The rapid growth of stablecoins is pushing investors to explore new ways to generate onchain cash flow. As real world assets (RWAs) continue to move into decentralized finance (DeFi), three categories dominate capital inflows: U.S. Treasuries, commodities, and private credit.
Investors are increasingly leveraging lower yield instruments such as U.S. Treasury tokens earning roughly 3.5% APR, gold backed tokens, and allocating the borrowed capital into onchain private credit markets, where yields typically range from 5% to 10%. More risk tolerant strategies now offer returns exceeding 10% APR, and when combined with leverage and looping strategies, total yields can approach 30% APY.
Below, we break down several stablecoin yield strategies, ordered from passive to active management, detailing where the yield comes from and the associated risk profiles.
Lending to Market Makers via Onchain Private Credit
Private credit has emerged as one of the fastest-growing RWA sectors in DeFi. Among decentralized platforms, Wildcat stands out as one of the few fully permissionless protocols allowing borrowers to bring bespoke credit deals onchain.
One notable example is an open-term USDC lending market for Wintermute, a leading crypto market maker. On Ethereum mainnet, lenders earn a fixed 10% APR on USDC. The structure resembles traditional private credit: fixed-rate returns in exchange for counterparty risk, but with transparent onchain settlement.
This strategy suits investors seeking predictable yield with limited active management, though it carries borrower and protocol risk.
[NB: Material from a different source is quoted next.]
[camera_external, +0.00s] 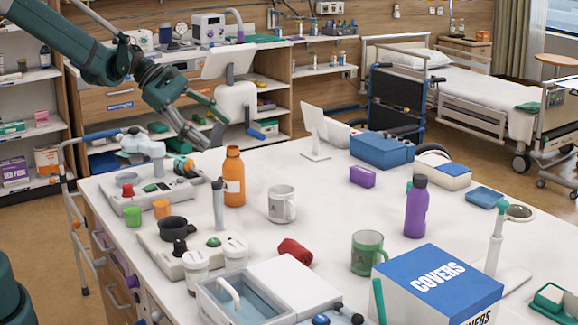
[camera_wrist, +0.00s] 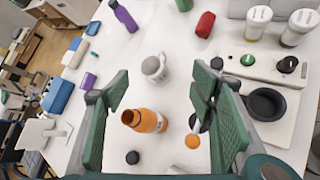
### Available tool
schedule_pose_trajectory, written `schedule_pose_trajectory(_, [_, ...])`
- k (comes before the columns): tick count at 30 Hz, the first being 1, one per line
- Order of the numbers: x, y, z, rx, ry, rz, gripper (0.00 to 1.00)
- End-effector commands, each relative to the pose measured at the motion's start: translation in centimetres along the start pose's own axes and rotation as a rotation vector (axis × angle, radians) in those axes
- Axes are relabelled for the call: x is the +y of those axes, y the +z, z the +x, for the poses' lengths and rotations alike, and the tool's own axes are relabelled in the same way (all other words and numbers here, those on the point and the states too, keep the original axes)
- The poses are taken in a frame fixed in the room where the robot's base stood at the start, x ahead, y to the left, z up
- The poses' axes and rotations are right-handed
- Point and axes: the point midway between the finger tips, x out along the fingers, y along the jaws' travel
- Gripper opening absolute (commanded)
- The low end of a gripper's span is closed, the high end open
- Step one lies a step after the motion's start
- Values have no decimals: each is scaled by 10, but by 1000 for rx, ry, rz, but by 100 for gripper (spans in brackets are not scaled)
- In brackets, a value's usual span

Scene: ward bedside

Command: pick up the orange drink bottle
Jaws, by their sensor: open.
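The orange drink bottle (camera_external: 234,178) stands upright on the white table, with a pale label on its side. It also shows in the wrist view (camera_wrist: 146,120), between the two fingers and nearer the left one, with its top towards me. My gripper (camera_external: 207,132) is above and a little left of the bottle in the external view. In the wrist view my gripper (camera_wrist: 163,100) has its green fingers wide apart with nothing held between them. The fingers appear apart from the bottle.
A white mug (camera_external: 282,204) stands right of the bottle. A grey upright handle (camera_external: 218,204) is close in front of it. A purple bottle (camera_external: 416,208) stands farther right.

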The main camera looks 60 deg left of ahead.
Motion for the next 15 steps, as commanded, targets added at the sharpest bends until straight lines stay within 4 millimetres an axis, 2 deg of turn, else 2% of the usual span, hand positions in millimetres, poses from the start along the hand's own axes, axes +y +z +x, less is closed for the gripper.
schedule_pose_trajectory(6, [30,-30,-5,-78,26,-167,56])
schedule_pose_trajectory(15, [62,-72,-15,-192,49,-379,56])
Depositing USD Stablecoins into Beefy Vaults
For investors looking for higher yields with minimal hands-on management, Beefy Finance remains one of DeFi’s most established auto-compounding platforms. As of today, high-yield USD stablecoin vaults on Beefy offer APYs ranging from 10% to 22%, depending on the underlying strategy and protocol. Investors should assess the underlying stablecoin risk, smart contract exposure, and incentive sustainability before selecting a vault that aligns with their risk tolerance.
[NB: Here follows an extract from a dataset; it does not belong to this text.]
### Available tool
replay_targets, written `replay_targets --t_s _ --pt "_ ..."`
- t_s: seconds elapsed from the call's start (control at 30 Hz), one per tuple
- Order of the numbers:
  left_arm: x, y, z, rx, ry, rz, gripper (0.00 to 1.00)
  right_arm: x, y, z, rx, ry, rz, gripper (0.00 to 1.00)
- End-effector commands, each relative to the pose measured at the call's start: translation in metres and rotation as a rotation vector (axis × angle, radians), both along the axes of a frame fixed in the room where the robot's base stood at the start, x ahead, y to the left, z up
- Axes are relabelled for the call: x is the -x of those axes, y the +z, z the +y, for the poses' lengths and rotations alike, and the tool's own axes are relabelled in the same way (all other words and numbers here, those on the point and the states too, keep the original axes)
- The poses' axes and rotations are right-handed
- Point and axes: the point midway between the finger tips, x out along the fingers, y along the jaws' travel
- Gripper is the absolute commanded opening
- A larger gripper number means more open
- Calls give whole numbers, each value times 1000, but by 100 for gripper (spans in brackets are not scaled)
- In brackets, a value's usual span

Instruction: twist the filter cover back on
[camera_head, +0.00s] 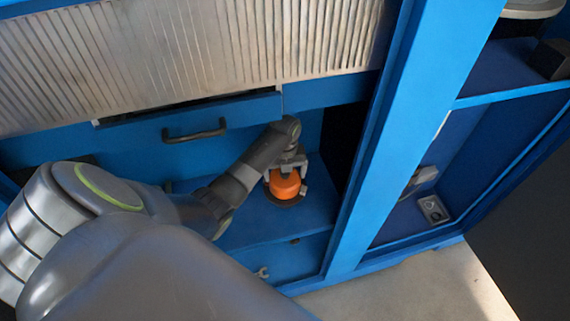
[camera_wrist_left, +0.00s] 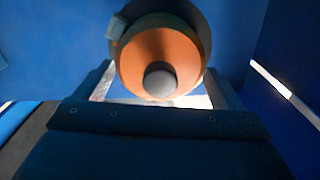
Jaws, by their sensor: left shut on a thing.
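The orange filter cover (camera_head: 285,184) sits on a dark round base (camera_head: 288,200) on the blue shelf inside the cabinet. My left gripper (camera_head: 288,172) reaches down to it from above and is shut on it, with a finger on either side. In the left wrist view the orange cover (camera_wrist_left: 160,60) shows as a disc with a grey round knob (camera_wrist_left: 160,80) on its face, and the dark base (camera_wrist_left: 203,25) shows behind it. Whether the cover sits fully flush on the base cannot be told. My right gripper is not in view.
A blue drawer with a dark handle (camera_head: 194,131) is above and left of the cover. A blue upright post (camera_head: 387,150) stands to the right, with a side compartment holding a grey socket (camera_head: 433,209) beyond it. A ribbed metal panel (camera_head: 190,50) is above.

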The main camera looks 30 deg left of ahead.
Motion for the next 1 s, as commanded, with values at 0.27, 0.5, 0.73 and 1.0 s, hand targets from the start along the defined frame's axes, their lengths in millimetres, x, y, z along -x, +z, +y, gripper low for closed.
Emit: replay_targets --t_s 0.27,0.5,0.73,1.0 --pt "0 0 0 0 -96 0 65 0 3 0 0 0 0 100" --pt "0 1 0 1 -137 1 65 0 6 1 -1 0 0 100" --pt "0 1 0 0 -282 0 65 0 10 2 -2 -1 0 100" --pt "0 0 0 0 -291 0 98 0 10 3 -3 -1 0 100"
Locking in Fixed Yield via Pendle
Pendle enables investors to separate yield-bearing assets into principal tokens (PTs) and yield tokens (YTs), creating fixed-income opportunities onchain.
One notable asset is USDai, a stablecoin funding the expansion of AI data centers by issuing loans backed by high-end GPUs. Interest generated from these loans is distributed to sUSDai holders.
- Current floating APY: 7.4%
- Expected APY: 10.67%
- Fixed yield via Pendle:
13% APY at February 18, 2026 maturity on Arbitrum
11% APY at March 18, 2026 maturity on Plasma
Pendle’s market allows traders to speculate on future yield, while fixed-income investors can lock in predictable returns—mirroring traditional bond markets in a decentralized format.

Leveraging Pendle PTs for Enhanced Returns
More sophisticated investors can amplify returns by leveraging Pendle PTs. PTs can be used as collateral to borrow stablecoins, which are then reinvested, a strategy commonly referred to as looping. Using money markets such as Morpho, experienced users can push effective yields as high as 30%–40% APY. However, this approach introduces liquidation risk, smart contract exposure, and requires active monitoring. There is currently no one-click solution to maximize leverage, meaning execution is largely manual unless supported by custom tooling or developer resources.
How to Find High Yield Stablecoin Opportunities
The strategies above demonstrate how stablecoin yields can scale from 10% with passive management to 30% or more with active, leveraged strategies. My research process begins by defining a minimum acceptable yield. With most passive USD stablecoin strategies in DeFi now averaging 2%–6%, I set a 10% yield threshold to justify additional risk.
From there, I rely on several core research tools:
- Beefy Finance for yield aggregation
- DeFiLlama for protocol analytics and TVL data
- RWA.xyz for tracking real-world asset adoption onchain
As stablecoins and RWAs continue to converge, onchain fixed income is evolving rapidly offering investors a growing spectrum of yield, risk, and liquidity profiles previously unavailable outside traditional finance.